Motive? The prosecutors who indicted Lt. Gov. Brian Krolicki don't need to prove no stinkin' motive.
But a late-night read of 400-plus of pages of grand jury transcripts makes it clear from the witness testimony that the financial transactions state prosecutors contend were illegal were executed for one reason: to market Krolicki's mug to the public under the guise of marketing Nevada's College Savings Program.
The other thing that comes through loud and clear is that the board appointed to oversee the program was negligent in its duties and gave Krolicki free rein. Krolicki, then the state treasurer, was the prime mover behind both the College Prepaid Tuition program created in 1997 and the Nevada College Savings Program created in 2001. The same board was responsible for both programs.
The testimony of former state Budget Director Perry Comeaux, a former member of the board, made it clear he was embarrassed by some of what he didn't do, such as push to see financial statements for the college savings program. When he was preparing for his testimony, Comeaux said, he reviewed the board minutes and was "baffled" because the board didn't receive financial reports and didn't press for them to be provided.

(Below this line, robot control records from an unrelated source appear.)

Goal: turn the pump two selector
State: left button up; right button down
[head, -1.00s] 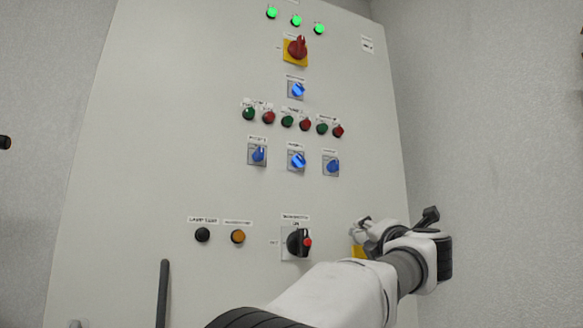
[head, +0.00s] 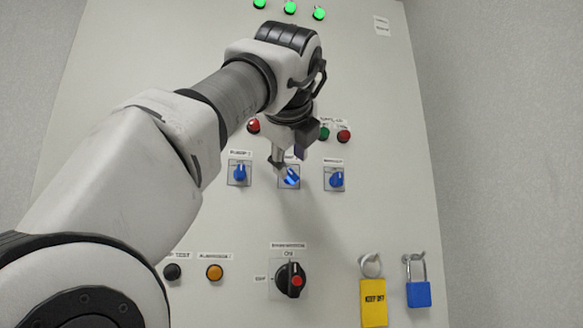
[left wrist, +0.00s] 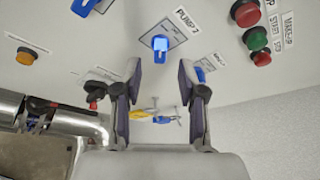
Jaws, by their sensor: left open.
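The pump two selector (head: 291,178) is a blue knob on a grey square plate, the middle one of a row of three on the panel. In the head view its handle looks slanted, and my gripper partly covers its label. In the left wrist view the blue knob (left wrist: 160,43) is beside the "PUMP 2" label, ahead of and between my fingers. My left gripper (head: 288,157) is open, close to the knob, with its fingertips (left wrist: 160,78) apart and no visible contact. My right gripper is not in view.
Similar blue selectors flank it, left (head: 239,173) and right (head: 336,179). Red and green buttons (head: 344,136) sit above, partly hidden by my arm. Below are a black rotary switch (head: 290,281), a yellow tag (head: 373,303) and a blue padlock (head: 418,294).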

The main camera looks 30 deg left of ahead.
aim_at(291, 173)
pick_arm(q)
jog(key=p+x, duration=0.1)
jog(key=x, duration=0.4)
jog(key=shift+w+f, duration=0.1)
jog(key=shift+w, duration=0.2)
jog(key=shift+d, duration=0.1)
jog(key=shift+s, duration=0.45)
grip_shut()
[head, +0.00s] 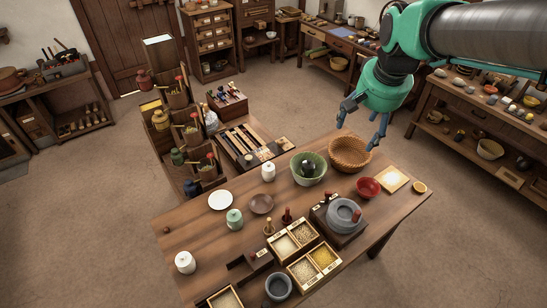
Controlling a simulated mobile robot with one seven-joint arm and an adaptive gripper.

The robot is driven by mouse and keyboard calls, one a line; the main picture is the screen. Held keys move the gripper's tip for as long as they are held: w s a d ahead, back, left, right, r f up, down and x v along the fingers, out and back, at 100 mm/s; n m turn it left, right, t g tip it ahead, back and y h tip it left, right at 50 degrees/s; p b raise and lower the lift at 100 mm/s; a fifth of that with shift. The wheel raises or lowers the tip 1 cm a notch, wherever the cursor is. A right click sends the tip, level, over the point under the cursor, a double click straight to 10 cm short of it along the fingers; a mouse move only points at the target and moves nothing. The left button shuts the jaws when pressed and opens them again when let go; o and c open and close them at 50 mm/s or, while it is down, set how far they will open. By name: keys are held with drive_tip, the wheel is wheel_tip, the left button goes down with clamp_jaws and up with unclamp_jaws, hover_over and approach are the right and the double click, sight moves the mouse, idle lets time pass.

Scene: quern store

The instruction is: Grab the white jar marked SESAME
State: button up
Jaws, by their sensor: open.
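Two small white lidded jars stand on the wooden table: one (185,262) near the left front corner, the other (268,172) at the back edge, left of the green bowl. Both are upright. I cannot read any marking on either, so I cannot tell which says SESAME. A pale green lidded jar (234,218) stands between them. My gripper (357,135) is open and empty, in the air at the upper right over the wicker basket's side of the table, well away from both white jars.
The table (190,228) also holds a white plate (220,200), brown dish (261,204), green bowl (309,168), wicker basket (350,152), red bowl (368,187), stone quern (343,215) and grain boxes (303,270). A crowded shelf rack (180,130) rises behind. Table space around the front-left white jar is clear.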

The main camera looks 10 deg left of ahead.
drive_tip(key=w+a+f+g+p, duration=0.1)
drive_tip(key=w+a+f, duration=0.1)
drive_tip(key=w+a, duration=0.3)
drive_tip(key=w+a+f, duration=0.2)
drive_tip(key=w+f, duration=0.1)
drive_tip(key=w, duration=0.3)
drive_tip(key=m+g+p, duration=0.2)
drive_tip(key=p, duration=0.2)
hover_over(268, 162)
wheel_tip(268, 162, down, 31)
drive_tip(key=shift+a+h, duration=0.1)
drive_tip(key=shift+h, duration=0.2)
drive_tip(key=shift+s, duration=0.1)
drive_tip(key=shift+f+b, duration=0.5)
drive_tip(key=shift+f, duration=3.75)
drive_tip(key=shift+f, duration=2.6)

It was also obvious grand jurors thought the board members didn't do what they were supposed to do. One grand juror asked: "Mr. Comeaux, since this at the time was a new program and Mr. Krolicki was chairman of the board, do you feel that the board just kind of gave him carte blanche to do what he felt was necessary or what he wanted to do in order to make it succeed?"

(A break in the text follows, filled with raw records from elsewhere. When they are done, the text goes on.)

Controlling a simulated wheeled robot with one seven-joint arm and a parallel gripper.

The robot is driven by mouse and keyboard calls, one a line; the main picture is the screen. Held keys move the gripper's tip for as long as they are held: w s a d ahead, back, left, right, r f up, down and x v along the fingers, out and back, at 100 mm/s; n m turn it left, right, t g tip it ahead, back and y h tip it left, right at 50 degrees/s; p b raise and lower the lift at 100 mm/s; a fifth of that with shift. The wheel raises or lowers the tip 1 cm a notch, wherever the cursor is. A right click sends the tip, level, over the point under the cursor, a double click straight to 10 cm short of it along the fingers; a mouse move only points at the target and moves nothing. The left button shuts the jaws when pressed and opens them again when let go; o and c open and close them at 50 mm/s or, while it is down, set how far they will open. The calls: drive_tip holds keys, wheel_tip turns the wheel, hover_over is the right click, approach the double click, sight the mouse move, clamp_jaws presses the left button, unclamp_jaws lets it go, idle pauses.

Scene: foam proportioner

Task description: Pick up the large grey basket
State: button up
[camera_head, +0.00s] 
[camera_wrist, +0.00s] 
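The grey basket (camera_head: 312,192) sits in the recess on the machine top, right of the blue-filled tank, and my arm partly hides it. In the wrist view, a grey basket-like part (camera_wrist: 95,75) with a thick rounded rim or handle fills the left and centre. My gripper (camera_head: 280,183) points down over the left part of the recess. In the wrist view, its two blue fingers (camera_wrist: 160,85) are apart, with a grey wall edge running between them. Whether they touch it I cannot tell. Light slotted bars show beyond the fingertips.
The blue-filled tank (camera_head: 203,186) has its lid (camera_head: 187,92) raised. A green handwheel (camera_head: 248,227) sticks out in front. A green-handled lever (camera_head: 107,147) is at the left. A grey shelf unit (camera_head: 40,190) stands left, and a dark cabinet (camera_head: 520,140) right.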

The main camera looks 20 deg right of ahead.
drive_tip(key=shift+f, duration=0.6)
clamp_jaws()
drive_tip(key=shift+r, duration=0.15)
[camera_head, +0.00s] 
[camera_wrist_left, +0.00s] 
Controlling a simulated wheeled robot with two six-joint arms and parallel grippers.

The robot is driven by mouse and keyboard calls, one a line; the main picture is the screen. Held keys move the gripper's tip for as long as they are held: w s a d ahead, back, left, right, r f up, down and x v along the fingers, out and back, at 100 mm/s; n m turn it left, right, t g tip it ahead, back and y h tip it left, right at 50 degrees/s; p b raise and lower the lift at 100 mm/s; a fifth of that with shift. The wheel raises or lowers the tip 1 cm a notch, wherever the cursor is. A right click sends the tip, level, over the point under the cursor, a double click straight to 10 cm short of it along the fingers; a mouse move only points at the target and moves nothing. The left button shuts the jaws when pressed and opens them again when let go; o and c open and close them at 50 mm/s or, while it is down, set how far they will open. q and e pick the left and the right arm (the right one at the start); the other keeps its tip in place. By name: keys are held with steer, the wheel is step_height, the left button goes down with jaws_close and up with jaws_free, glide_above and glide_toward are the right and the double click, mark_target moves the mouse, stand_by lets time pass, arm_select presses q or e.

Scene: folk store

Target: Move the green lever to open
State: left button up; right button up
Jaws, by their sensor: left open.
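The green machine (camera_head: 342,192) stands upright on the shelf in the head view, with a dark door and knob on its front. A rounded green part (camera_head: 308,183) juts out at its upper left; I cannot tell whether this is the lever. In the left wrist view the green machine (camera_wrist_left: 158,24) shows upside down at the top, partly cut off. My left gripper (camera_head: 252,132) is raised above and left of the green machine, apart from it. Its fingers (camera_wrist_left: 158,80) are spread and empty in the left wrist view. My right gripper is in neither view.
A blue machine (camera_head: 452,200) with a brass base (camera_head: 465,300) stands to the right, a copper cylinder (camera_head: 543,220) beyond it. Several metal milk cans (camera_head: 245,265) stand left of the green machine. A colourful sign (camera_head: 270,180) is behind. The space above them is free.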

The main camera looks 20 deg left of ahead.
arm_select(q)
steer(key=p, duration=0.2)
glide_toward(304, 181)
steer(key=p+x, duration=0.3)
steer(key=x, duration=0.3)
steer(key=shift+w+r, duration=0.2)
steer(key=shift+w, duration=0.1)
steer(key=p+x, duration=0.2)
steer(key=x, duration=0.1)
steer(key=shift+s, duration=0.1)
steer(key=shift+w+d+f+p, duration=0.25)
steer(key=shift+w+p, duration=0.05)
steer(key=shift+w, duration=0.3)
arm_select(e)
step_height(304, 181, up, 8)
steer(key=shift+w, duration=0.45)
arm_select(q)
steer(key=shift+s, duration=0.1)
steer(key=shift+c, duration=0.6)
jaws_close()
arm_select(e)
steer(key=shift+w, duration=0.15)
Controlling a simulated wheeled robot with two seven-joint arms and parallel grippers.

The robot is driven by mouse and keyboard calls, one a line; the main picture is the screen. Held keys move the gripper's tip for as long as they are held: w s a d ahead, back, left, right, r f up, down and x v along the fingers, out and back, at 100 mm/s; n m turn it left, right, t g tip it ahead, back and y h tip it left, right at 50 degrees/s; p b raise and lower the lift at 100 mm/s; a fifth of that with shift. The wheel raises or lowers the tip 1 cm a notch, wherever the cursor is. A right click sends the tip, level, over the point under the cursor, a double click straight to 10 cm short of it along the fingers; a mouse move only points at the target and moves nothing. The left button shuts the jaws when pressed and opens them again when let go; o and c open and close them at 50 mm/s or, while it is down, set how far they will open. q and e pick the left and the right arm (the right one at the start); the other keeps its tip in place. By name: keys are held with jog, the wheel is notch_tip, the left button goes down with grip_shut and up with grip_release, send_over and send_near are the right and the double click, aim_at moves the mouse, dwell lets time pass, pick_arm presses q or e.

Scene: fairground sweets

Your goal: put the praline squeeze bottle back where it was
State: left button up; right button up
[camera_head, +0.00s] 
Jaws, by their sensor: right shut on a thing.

Comeaux answered: "I don't know if I would go quite that far. The board certainly gave him a great deal of latitude."
So much latitude the state treasurer is alleged to have funneled fees from the college savings programs into accounts that didn't go through state accounts, and the budget director had no idea. So much latitude that an advertising contract was let through without the board's approval. That's a lot of latitude, folks.
Chris Giunchigliani, a former assemblywoman and now county commissioner, explained to the grand jurors that in 2003 Krolicki asked for $370,000 a year to market the college savings program.
"Why would you ask for that kind of money to market something that seems somewhat self-sufficient and self-explanatory," testified the former vice chair of Assembly Ways and Means.
For that time, it was a huge dollar amount for marketing, she said.
"We also had issues in the Legislature with elected officials using marketing to market themselves rather than a product," Giunchigliani said.
Eventually, Krolicki was given $185,000 a year despite not offering lawmakers any plan for how the money would be spent, Giunchigliani said.
Rose-Glenn Advertising Agency in Reno created a plan to promote the program between 2003 and 2006 using Krolicki as the spokesman for the program on TV, print, radio, direct mail, public relations and e-mail blasts.
The bills were paid through four separate accounts, an advertising executive explained.
Krolicki needed more than the state was giving him to spend, so he was using fees generated by the program to pay for the marketing without seeking the permission of lawmakers. The treasurer's office paid the $185,000 plus another $450,000 in 2005 and overspent in 2006 by a whopping $878,000, a legislative audit found.
Comeaux and Giunchigliani both said that was not allowed under the state Budget Act.
Krolicki insists he did nothing wrong and will address the specifics in court.
The four counts against Krolicki and two against Chief of Staff Kathy Besser talk about misappropriation of state funds in excess of $250. But actually, the sums allegedly misappropriated add up to $6 million.
Nobody is saying Krolicki embezzled any money. They're claiming he used money for marketing and legal fees without asking the Legislature for approval. The marketing plan gave him a lot of television face time, when he was running for lieutenant governor in 2006.
Meanwhile, those former board members who didn't ask for financial reports for the Nevada College Savings program, well, they should hang their heads in shame, even if Krolicki is acquitted, because they weren't doing their jobs responsibly.
Perry Comeaux isn't the only one baffled by that.